Another attempt at using Gaussian processes to model time series, I’m looking at light curves from active galactic nuclei (AGN). The key thing I’m trying to do here is find and model flaring events.

First, I was interested to see if I could spot outliers representing the peaks of flares, while using a Gaussian processes (GP) model for background variability. The document below shows that attempt. The red band in each plot shows the GP prediction if there were no significant outliers, while the red dots show the outliers. (BTW, the way I embedded the code is very klunky but explained here.)

Next, I wanted to try to fit one of the apparent flaring events with a model that allowed for correlated noise. To that end, I adapted the example from Foreman-Mackey’s george python module. My solution is shown below. I need to incorporate a variable number of flaring events (I only allowed one for this example), but the model fit worked pretty well. In the second plot below, the blue band shows the range of model fits from the Markov-Chain Monte-Carlo (MCMC) analysis.

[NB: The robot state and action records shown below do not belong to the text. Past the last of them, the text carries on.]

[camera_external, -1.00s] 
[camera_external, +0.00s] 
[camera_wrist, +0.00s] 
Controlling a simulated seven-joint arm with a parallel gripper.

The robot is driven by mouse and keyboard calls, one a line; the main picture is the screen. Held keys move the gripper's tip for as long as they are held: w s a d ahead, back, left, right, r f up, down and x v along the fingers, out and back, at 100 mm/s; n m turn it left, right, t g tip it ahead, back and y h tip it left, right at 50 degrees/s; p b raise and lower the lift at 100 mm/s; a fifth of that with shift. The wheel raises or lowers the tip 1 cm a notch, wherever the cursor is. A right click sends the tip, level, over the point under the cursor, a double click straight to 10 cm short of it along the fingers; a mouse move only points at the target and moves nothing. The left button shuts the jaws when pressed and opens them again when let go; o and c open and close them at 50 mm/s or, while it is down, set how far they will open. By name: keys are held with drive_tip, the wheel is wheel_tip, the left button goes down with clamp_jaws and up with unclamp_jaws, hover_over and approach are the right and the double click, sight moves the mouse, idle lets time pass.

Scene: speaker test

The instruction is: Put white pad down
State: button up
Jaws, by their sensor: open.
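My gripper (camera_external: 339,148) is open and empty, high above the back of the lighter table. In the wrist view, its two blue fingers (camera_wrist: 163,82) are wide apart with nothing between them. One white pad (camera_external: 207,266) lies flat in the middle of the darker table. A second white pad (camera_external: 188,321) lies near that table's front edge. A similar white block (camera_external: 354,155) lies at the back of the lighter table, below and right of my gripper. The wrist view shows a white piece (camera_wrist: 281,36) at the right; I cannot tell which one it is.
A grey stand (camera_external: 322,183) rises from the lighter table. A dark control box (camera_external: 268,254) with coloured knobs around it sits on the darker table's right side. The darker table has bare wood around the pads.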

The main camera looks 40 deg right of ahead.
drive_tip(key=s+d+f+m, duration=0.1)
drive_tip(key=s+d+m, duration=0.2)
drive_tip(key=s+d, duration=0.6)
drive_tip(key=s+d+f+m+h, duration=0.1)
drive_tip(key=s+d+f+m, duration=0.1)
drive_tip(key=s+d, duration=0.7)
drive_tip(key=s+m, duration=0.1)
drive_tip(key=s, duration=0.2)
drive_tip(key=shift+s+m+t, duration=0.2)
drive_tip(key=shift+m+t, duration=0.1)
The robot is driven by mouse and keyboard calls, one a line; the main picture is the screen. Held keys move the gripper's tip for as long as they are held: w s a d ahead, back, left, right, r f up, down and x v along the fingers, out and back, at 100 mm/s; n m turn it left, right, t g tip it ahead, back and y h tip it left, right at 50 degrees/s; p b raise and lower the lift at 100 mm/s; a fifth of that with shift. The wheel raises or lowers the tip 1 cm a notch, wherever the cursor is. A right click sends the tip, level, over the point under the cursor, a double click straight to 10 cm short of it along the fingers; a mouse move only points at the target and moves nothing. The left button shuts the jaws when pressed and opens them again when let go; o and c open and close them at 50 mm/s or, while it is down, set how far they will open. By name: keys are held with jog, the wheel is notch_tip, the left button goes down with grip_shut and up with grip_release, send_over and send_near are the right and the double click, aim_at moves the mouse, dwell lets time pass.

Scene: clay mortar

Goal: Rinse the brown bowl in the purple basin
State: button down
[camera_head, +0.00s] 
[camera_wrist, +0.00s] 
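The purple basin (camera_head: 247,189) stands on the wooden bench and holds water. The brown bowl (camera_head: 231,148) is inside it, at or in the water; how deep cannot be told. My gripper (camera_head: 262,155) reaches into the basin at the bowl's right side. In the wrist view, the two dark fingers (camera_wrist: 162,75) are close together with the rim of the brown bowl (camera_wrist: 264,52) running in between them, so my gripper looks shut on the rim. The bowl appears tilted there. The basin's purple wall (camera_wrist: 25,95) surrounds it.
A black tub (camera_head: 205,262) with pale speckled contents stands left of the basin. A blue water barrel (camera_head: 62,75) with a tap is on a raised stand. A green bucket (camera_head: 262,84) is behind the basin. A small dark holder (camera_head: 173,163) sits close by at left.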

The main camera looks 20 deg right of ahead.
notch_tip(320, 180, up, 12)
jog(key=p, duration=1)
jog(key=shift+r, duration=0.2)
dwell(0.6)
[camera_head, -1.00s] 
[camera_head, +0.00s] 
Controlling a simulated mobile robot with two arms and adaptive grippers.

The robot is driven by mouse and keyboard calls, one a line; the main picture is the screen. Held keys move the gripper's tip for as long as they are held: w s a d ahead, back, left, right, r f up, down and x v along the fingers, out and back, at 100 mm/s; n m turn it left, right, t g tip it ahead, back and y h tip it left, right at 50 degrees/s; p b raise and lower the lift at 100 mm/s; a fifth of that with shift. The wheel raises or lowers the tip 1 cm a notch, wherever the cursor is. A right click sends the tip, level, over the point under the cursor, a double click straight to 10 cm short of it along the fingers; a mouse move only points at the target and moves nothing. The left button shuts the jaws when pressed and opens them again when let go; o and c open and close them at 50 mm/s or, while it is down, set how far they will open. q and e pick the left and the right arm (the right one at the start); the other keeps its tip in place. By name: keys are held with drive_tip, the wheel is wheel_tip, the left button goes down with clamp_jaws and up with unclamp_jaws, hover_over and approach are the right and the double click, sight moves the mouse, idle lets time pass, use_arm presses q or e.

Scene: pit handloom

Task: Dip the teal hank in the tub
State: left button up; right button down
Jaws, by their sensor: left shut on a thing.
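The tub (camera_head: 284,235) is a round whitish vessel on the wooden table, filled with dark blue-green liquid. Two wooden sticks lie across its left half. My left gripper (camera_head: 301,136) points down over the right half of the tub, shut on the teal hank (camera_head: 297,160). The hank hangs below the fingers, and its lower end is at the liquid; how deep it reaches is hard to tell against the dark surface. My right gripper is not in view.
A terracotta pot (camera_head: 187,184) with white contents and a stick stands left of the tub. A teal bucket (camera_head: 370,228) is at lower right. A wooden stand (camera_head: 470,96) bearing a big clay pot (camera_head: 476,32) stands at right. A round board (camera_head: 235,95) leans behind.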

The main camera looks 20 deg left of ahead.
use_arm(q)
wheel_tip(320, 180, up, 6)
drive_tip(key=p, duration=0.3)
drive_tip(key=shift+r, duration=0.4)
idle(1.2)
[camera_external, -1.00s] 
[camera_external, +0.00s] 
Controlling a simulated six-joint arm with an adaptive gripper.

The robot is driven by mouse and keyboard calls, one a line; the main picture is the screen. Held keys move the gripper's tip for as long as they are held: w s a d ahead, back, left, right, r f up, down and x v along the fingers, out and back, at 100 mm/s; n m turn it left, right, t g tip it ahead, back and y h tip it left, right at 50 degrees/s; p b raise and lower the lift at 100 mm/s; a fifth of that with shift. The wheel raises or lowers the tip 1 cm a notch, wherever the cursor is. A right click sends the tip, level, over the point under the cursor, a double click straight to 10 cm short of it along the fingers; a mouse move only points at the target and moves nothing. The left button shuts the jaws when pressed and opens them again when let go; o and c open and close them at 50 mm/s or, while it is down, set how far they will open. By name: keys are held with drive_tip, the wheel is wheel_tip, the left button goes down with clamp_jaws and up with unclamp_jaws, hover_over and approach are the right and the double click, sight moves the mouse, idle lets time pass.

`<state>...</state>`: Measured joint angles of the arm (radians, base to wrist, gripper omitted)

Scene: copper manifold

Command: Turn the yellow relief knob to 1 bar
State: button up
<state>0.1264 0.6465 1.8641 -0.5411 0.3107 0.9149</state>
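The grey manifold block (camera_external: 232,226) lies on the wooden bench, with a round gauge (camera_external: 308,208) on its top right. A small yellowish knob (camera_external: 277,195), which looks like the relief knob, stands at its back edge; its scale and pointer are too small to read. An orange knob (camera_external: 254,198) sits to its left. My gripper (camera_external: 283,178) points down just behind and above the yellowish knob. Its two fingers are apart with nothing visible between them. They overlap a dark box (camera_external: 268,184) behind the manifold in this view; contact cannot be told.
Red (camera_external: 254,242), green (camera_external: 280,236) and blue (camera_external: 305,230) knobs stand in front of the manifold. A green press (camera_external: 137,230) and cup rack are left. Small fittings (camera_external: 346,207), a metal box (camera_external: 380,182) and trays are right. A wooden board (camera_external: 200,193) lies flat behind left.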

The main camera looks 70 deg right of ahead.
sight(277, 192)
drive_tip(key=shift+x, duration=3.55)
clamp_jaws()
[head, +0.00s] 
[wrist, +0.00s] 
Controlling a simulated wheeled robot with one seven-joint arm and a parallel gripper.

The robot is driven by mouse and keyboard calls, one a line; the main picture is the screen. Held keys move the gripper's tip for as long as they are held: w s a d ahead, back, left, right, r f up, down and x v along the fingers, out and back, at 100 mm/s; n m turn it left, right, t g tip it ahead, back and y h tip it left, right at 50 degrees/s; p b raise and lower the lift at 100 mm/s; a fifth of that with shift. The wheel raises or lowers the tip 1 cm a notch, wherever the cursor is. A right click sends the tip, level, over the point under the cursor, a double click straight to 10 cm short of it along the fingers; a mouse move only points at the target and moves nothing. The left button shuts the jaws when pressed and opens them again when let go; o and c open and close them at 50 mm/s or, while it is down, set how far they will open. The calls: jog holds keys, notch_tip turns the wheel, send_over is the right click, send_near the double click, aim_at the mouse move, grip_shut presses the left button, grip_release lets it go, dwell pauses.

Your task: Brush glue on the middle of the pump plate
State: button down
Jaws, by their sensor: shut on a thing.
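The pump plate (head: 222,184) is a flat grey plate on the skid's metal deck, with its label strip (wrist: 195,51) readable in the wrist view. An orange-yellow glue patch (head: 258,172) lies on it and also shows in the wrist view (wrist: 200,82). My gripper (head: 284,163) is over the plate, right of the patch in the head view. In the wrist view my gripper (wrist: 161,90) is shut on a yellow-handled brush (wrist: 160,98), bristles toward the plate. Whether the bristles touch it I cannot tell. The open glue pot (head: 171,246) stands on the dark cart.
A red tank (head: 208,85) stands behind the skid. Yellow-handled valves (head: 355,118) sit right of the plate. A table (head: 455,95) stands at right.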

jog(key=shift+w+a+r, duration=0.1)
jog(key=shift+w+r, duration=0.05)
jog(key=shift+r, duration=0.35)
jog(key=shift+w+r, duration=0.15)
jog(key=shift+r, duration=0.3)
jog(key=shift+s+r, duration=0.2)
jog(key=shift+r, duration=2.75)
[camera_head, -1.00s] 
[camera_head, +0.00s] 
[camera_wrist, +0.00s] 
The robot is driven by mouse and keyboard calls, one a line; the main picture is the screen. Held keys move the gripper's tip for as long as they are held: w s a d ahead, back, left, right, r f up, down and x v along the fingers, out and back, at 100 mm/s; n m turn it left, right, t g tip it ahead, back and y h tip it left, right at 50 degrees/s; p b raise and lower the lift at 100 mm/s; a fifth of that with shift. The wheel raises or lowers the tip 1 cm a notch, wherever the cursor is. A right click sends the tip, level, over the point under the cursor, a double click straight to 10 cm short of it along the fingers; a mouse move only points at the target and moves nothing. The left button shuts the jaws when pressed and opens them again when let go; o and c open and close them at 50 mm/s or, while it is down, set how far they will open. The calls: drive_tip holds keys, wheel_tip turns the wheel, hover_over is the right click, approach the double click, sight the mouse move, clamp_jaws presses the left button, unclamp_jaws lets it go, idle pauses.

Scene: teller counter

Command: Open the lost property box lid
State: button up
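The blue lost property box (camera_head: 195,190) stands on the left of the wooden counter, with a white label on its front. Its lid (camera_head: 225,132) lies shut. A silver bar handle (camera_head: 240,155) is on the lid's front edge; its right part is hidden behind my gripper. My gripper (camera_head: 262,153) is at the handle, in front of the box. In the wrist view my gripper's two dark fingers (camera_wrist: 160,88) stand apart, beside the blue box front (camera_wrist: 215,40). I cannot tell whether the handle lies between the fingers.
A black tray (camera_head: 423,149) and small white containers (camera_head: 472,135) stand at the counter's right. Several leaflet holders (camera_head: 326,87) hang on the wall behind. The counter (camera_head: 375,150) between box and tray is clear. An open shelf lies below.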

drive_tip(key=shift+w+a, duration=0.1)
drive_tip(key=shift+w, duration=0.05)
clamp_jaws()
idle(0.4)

## Toying with Gaussian Processes

Trying again to dip my toes into advanced data science, I decided to experiment with the Gaussian processes module in sci-kit learn. I’ve been working with barometric data to study dust devils, and that work involves spotting short dips in otherwise slowly varying time series.

In principle, Gaussian processes provides a way to model the slowly varying portion of the time series. Basically, such an analysis assumes the noise infesting each data point depends a little bit on the value of other nearby data points. The technical way to say this is that the covariance matrix for the data stream is non-diagonal.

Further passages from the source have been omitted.